= Stated goal =
Quote exactly, and only, the lines from the one with "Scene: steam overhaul" through the end of the listing.
....................
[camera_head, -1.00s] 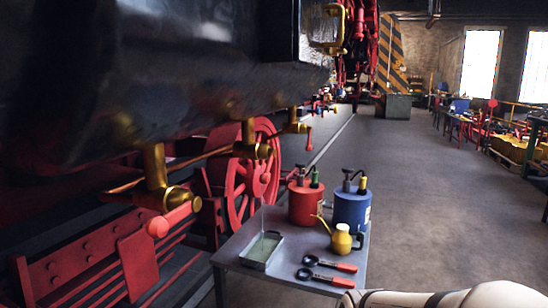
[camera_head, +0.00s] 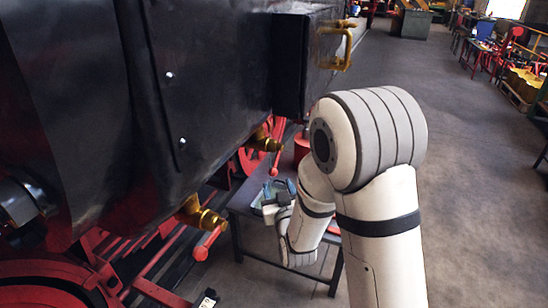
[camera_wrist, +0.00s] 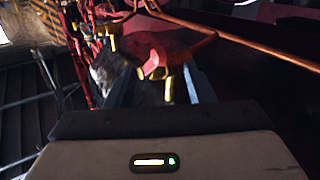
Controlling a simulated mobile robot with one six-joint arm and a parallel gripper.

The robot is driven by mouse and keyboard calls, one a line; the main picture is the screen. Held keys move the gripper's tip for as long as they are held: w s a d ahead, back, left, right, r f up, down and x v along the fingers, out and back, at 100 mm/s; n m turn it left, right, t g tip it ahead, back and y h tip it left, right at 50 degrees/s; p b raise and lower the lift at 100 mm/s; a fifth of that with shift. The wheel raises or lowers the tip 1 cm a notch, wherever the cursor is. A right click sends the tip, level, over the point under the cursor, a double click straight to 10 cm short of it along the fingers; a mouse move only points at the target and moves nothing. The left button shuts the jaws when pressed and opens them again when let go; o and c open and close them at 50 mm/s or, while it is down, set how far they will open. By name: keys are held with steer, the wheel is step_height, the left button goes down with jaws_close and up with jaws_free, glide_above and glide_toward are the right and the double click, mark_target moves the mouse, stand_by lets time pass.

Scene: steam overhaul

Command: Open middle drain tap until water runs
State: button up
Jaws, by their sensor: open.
....................
= Final answer =
Scene: steam overhaul

Command: Open middle drain tap until water runs
State: button up
Jaws, by their sensor: open.

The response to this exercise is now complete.